Given data |
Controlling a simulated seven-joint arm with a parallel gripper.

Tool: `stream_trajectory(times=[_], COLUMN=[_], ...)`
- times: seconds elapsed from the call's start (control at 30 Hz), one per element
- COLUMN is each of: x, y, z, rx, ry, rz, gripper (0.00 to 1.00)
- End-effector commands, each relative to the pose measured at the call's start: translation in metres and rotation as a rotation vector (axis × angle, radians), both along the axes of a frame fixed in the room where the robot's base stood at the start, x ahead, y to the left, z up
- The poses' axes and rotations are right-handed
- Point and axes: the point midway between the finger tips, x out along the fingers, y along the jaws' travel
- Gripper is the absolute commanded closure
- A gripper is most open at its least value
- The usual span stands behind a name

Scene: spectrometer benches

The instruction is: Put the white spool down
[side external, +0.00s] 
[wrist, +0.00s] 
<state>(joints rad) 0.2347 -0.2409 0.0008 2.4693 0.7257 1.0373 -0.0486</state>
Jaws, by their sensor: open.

What you should do | Set down verbatim only the lines between the start of the data above and the line with "- A gripper is most open at its least value", both boundaries included.

Full output |
Controlling a simulated seven-joint arm with a parallel gripper.

Tool: `stream_trajectory(times=[_], COLUMN=[_], ...)`
- times: seconds elapsed from the call's start (control at 30 Hz), one per element
- COLUMN is each of: x, y, z, rx, ry, rz, gripper (0.00 to 1.00)
- End-effector commands, each relative to the pose measured at the call's start: translation in metres and rotation as a rotation vector (axis × angle, radians), both along the axes of a frame fixed in the room where the robot's base stood at the start, x ahead, y to the left, z up
- The poses' axes and rotations are right-handed
- Point and axes: the point midway between the finger tips, x out along the fingers, y along the jaws' travel
- Gripper is the absolute commanded closure
- A gripper is most open at its least value

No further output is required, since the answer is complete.